● **Objective**: Retype the entries, please, from their first line to the line containing "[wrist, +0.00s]", exactly and only those lines, minus the pictures.

● **Data**:
----
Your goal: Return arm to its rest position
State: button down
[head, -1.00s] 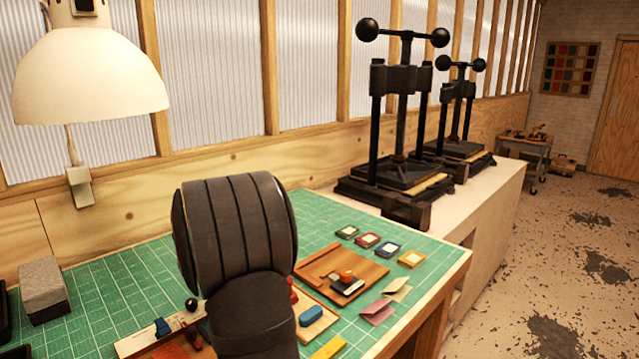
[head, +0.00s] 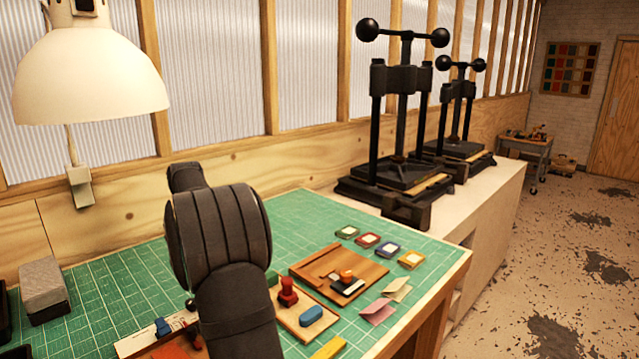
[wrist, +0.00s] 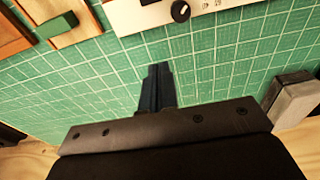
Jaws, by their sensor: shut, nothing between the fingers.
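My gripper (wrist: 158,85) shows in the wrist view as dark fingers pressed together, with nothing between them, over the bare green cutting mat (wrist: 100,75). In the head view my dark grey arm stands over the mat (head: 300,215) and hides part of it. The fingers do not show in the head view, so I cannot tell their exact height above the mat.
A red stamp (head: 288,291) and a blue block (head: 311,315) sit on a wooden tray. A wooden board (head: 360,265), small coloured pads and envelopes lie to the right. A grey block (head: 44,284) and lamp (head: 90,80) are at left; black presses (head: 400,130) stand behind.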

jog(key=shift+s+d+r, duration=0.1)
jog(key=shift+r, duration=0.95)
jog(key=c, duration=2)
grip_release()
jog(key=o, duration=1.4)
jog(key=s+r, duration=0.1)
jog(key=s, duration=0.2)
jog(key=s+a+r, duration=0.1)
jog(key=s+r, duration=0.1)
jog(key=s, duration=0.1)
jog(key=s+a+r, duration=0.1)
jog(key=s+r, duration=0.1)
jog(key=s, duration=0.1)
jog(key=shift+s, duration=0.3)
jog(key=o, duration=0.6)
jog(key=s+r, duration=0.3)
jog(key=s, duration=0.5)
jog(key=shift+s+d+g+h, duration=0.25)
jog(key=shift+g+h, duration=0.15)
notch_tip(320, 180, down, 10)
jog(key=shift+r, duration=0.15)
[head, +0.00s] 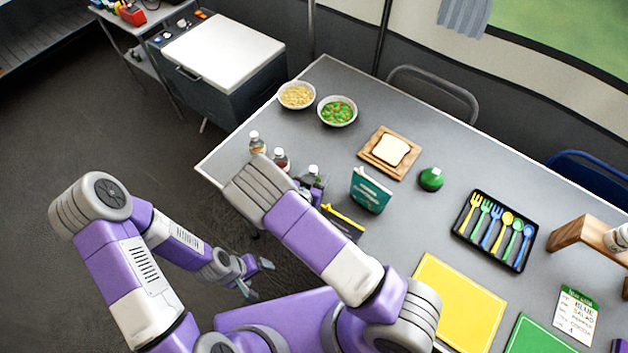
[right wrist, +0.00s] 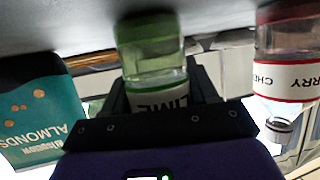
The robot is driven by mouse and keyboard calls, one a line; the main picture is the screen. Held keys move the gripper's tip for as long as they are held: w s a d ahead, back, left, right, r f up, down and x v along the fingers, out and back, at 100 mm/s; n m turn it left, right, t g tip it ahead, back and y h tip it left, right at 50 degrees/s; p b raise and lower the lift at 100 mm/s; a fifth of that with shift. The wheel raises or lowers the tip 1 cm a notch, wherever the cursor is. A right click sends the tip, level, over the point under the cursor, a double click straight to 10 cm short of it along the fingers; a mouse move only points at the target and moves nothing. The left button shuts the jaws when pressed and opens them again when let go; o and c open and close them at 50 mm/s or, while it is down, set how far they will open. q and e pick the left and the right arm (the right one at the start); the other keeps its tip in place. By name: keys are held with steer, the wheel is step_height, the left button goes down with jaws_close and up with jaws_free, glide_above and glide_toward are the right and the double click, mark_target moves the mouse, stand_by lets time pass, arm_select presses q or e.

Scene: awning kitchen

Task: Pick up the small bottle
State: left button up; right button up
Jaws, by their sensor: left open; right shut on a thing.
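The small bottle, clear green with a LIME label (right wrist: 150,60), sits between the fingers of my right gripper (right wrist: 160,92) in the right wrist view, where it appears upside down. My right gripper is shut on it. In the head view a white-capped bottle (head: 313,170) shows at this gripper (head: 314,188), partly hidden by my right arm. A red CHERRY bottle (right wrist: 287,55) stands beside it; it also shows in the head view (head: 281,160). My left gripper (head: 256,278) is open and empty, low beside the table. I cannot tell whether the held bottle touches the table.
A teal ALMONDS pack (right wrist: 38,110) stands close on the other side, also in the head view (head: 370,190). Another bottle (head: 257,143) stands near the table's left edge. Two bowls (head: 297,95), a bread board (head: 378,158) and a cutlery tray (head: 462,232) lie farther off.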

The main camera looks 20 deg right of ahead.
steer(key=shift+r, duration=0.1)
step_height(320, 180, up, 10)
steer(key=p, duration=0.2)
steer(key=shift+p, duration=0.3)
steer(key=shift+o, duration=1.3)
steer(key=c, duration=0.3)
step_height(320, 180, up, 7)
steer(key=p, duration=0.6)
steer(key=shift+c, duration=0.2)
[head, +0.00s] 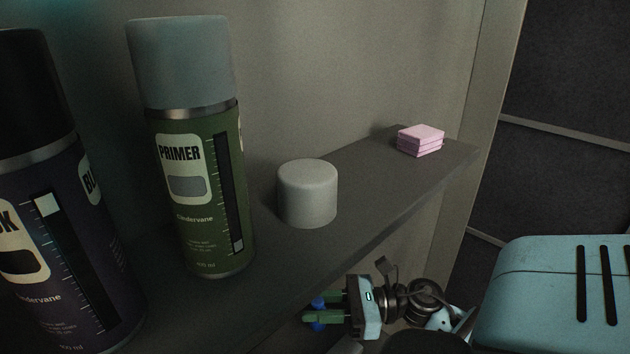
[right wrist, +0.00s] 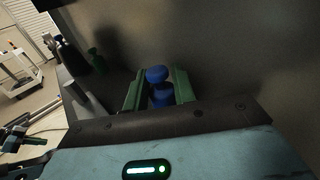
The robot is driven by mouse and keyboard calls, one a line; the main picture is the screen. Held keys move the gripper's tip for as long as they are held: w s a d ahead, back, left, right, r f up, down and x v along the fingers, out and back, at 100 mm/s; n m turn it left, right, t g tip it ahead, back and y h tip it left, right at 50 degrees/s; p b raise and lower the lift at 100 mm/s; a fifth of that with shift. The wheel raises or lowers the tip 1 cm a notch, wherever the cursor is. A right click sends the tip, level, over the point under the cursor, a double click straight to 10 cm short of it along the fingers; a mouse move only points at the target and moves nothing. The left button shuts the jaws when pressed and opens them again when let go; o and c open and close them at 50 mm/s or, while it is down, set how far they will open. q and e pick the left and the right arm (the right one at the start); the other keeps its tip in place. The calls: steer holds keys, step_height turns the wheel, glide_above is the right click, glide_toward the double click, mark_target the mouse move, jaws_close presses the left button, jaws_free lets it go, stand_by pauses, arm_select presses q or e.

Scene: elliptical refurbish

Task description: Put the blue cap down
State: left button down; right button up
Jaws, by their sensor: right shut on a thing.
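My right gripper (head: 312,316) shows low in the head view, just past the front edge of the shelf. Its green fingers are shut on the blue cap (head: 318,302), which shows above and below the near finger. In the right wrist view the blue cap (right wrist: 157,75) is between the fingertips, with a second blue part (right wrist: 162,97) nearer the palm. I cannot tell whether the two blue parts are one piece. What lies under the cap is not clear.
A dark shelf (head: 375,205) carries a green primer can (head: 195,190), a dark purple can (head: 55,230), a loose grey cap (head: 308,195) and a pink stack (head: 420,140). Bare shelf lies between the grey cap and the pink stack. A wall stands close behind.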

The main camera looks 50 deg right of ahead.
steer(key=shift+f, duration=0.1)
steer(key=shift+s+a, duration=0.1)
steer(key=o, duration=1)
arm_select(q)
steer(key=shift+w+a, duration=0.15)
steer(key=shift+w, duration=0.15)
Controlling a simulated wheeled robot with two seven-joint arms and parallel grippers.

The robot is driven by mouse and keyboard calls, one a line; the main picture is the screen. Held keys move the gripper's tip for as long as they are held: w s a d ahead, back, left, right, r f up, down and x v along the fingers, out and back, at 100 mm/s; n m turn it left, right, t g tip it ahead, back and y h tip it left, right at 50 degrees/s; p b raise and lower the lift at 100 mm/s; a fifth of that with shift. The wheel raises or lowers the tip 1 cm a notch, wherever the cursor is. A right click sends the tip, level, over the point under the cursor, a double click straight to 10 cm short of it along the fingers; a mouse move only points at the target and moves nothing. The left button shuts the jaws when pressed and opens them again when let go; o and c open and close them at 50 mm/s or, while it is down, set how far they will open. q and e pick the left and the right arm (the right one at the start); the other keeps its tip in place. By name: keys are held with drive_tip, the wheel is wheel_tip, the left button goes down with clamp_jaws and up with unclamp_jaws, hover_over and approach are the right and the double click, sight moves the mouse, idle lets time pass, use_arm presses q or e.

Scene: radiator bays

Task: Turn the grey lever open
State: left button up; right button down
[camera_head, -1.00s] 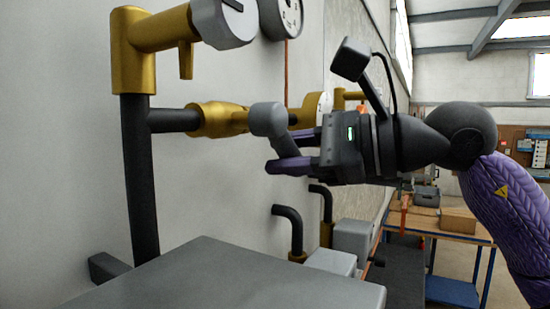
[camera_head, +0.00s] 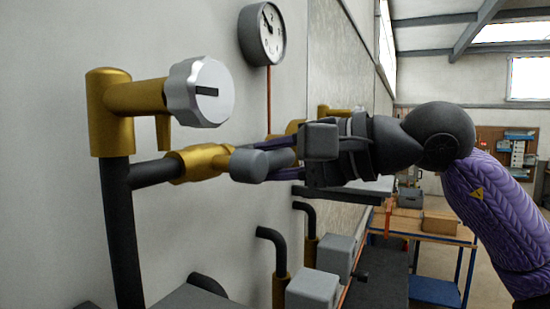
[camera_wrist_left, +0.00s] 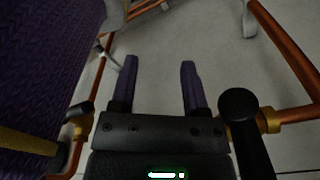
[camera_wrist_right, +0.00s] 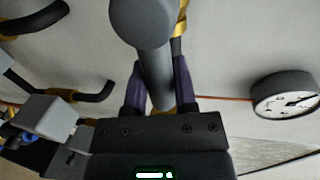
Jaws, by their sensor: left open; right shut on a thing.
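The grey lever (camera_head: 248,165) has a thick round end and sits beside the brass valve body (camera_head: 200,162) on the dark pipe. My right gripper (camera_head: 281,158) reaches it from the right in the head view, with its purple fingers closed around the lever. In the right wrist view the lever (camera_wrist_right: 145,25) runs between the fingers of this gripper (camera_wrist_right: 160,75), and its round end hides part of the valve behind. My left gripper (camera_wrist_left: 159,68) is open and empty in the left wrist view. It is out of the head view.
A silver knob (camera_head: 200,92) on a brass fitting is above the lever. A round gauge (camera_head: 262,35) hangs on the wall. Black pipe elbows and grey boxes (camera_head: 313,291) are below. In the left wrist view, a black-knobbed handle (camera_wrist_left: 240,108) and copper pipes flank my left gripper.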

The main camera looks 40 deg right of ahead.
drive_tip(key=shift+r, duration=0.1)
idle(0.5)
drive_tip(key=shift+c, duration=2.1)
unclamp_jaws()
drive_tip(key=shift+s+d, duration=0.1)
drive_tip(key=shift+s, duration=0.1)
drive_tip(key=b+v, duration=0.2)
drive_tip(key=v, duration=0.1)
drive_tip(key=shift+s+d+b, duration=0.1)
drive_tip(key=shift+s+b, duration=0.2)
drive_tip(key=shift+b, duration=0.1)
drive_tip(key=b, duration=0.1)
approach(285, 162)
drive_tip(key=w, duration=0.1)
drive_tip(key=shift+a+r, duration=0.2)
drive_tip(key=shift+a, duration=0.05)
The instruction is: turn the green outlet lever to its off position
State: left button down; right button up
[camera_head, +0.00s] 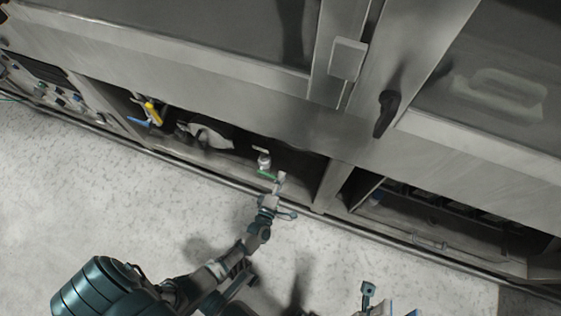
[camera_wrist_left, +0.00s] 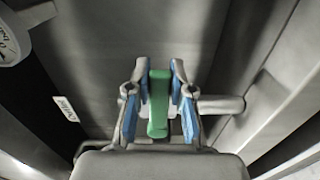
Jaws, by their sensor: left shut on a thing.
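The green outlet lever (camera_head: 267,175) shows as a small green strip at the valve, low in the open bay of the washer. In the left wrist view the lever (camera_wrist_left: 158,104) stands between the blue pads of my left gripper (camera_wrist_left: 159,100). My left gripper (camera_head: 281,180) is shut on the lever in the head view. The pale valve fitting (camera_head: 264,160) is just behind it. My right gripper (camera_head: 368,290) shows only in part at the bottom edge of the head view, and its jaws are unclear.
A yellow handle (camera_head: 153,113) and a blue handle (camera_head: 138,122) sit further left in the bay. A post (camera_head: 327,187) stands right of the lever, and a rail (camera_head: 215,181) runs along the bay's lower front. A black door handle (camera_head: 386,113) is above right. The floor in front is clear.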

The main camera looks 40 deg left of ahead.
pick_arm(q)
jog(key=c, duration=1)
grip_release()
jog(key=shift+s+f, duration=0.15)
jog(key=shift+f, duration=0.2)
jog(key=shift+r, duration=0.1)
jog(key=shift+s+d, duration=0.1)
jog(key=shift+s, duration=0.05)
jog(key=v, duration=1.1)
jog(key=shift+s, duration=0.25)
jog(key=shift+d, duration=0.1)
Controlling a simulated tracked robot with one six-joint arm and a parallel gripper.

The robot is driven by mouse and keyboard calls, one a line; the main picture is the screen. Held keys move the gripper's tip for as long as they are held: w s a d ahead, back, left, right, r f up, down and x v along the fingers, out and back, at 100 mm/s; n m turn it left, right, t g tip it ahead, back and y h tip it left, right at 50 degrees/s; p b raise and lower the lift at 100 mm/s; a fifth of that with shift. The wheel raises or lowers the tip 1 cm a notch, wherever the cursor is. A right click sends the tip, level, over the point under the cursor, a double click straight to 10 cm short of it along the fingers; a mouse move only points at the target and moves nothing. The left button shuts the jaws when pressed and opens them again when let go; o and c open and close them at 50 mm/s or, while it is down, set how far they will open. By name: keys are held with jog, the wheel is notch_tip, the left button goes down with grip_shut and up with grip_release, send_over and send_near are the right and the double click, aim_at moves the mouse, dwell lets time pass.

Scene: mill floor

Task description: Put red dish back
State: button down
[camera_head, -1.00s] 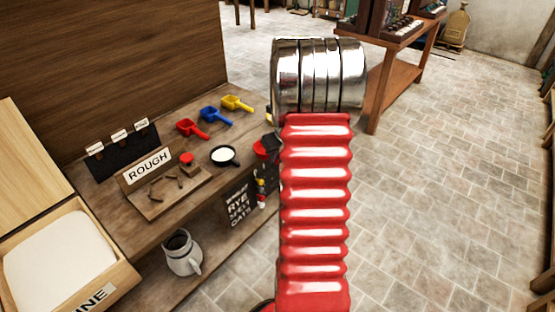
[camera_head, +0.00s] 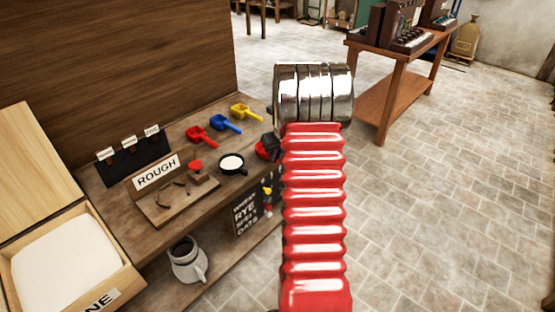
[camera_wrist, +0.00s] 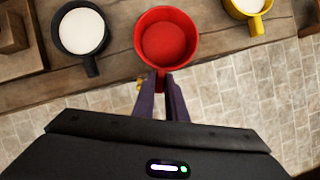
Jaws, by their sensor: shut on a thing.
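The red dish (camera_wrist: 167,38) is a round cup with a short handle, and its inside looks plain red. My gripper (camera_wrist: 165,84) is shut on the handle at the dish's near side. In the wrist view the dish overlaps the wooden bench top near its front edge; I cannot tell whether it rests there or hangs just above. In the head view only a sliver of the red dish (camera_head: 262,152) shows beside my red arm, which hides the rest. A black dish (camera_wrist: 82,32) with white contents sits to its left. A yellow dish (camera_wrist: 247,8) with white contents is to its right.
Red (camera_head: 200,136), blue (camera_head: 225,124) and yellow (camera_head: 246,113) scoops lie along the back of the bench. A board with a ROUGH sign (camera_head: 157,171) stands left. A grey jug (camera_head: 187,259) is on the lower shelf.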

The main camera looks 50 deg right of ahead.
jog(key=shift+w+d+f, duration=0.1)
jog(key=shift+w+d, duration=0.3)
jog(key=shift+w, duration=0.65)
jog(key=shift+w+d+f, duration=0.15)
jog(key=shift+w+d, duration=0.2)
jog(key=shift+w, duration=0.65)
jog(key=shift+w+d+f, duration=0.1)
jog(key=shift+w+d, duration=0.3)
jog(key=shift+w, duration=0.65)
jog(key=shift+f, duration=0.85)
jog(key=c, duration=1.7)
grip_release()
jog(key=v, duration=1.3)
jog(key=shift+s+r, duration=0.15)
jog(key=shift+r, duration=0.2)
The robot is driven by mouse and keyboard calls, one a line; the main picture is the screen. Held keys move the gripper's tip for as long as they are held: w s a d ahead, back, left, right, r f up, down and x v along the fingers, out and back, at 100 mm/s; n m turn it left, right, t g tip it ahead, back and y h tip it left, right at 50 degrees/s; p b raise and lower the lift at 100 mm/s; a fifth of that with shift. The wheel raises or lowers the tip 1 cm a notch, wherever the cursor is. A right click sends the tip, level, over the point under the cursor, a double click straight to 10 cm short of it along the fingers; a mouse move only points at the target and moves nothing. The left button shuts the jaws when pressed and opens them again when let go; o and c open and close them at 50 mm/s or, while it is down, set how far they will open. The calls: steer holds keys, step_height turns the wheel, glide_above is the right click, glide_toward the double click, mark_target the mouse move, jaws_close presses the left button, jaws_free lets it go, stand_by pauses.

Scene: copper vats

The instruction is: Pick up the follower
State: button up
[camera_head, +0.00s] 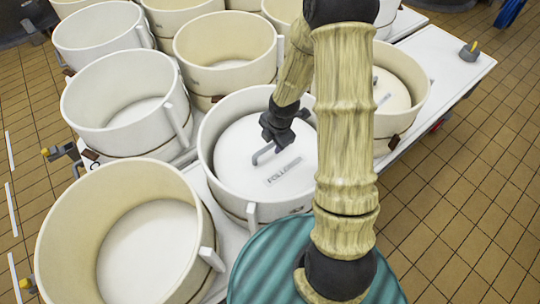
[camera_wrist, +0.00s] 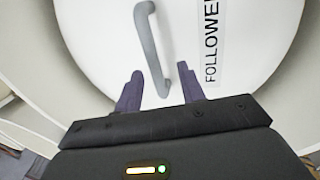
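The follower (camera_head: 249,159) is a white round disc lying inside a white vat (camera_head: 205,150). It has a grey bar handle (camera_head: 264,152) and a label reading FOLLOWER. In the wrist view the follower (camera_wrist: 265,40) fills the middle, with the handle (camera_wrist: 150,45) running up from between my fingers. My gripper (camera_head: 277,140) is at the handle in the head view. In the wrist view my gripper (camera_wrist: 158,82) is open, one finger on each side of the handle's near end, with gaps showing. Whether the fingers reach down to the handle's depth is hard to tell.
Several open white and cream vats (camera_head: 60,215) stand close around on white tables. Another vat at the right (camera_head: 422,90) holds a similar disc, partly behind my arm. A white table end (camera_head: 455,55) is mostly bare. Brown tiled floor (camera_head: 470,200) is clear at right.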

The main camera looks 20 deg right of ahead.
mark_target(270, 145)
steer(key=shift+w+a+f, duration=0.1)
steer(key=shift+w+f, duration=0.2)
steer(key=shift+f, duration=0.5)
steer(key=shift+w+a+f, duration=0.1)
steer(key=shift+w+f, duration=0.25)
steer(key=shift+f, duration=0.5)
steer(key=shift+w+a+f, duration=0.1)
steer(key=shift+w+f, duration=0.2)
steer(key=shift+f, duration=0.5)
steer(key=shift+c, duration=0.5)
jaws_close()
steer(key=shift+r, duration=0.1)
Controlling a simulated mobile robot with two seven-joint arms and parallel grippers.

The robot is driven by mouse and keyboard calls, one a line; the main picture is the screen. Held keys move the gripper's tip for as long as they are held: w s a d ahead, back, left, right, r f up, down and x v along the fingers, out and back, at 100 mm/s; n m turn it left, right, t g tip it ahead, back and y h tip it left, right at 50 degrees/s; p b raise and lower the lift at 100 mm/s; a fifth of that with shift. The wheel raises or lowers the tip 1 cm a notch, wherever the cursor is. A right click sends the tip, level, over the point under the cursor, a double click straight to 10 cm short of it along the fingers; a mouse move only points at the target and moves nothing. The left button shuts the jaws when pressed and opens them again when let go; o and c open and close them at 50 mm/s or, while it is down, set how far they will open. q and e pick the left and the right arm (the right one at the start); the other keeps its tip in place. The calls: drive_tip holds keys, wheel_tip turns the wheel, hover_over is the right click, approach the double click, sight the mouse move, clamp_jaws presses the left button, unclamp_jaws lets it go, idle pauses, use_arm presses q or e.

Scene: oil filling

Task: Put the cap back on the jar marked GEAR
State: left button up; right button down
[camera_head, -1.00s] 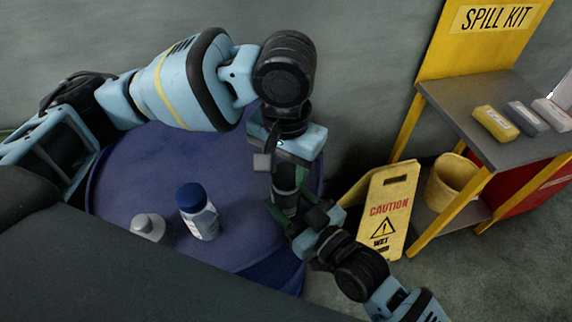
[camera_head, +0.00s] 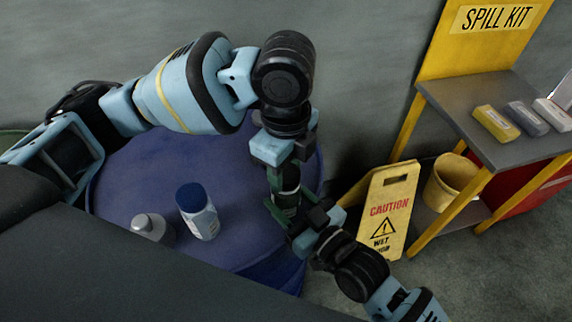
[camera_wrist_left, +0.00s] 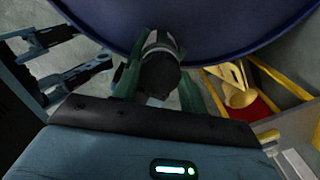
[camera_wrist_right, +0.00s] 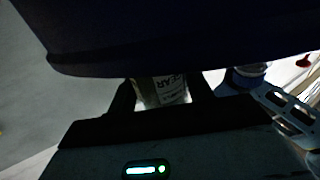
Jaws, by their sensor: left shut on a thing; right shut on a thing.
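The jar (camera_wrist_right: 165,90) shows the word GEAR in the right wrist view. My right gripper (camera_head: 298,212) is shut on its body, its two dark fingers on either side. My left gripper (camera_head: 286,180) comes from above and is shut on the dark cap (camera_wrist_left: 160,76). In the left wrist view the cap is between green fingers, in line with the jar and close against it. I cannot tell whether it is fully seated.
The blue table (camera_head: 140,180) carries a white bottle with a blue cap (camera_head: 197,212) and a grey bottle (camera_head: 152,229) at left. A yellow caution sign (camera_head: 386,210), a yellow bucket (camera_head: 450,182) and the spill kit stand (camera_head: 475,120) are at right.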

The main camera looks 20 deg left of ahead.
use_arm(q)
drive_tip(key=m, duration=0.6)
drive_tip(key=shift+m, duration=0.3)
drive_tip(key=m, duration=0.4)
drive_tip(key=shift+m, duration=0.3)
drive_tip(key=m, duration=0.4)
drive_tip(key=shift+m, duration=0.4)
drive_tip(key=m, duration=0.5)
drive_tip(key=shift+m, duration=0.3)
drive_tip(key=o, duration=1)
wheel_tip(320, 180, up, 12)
----
● **Finished exercise**:
Your goal: Return arm to its rest position
State: button down
[head, -1.00s] 
[head, +0.00s] 
[wrist, +0.00s] 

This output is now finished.